Which lines below fall between the one containing "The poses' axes" and the one containing "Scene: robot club"? Repeat them exactly, counting both of those lines, and add nothing else.

++++++++++++++++++++

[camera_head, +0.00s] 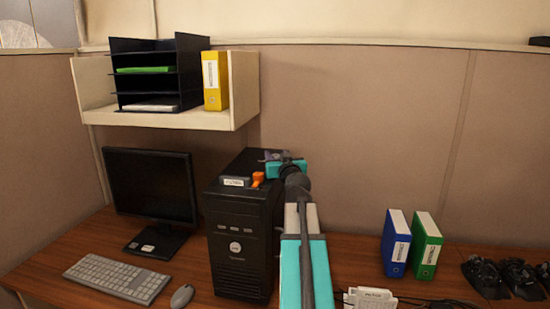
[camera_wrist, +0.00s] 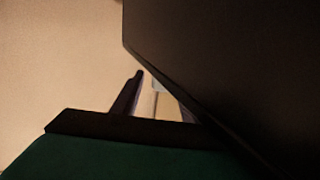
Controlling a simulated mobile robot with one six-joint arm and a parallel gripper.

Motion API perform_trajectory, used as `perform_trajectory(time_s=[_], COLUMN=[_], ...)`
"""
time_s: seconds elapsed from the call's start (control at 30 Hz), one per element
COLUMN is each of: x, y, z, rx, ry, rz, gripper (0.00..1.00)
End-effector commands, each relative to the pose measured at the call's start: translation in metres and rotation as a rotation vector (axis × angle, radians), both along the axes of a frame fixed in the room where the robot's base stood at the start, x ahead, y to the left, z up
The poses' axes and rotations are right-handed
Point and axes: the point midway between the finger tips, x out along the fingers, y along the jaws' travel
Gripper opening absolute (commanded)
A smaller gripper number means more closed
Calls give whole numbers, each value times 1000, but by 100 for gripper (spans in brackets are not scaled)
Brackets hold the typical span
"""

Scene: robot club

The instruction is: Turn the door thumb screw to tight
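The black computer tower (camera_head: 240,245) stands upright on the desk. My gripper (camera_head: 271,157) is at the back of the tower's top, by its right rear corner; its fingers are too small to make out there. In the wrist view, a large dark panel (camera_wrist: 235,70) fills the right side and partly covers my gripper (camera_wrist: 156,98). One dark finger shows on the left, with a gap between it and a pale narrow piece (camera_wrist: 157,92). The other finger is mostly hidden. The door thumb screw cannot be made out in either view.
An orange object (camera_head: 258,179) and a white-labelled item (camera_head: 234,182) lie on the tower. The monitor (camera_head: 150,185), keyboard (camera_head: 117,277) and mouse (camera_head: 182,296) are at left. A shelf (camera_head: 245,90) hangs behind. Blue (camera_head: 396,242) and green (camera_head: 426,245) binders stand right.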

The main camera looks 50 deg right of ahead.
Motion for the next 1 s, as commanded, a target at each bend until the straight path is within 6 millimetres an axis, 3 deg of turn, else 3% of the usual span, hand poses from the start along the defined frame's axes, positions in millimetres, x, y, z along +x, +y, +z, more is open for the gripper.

++++++++++++++++++++

Completed exercise
The poses' axes and rotations are right-handed
Point and axes: the point midway between the finger tips, x out along the fingers, y along the jaws' travel
Gripper opening absolute (commanded)
A smaller gripper number means more closed
Calls give whole numbers, each value times 1000, but by 100 for gripper (spans in brackets are not scaled)
Brackets hold the typical span
"""

Scene: robot club

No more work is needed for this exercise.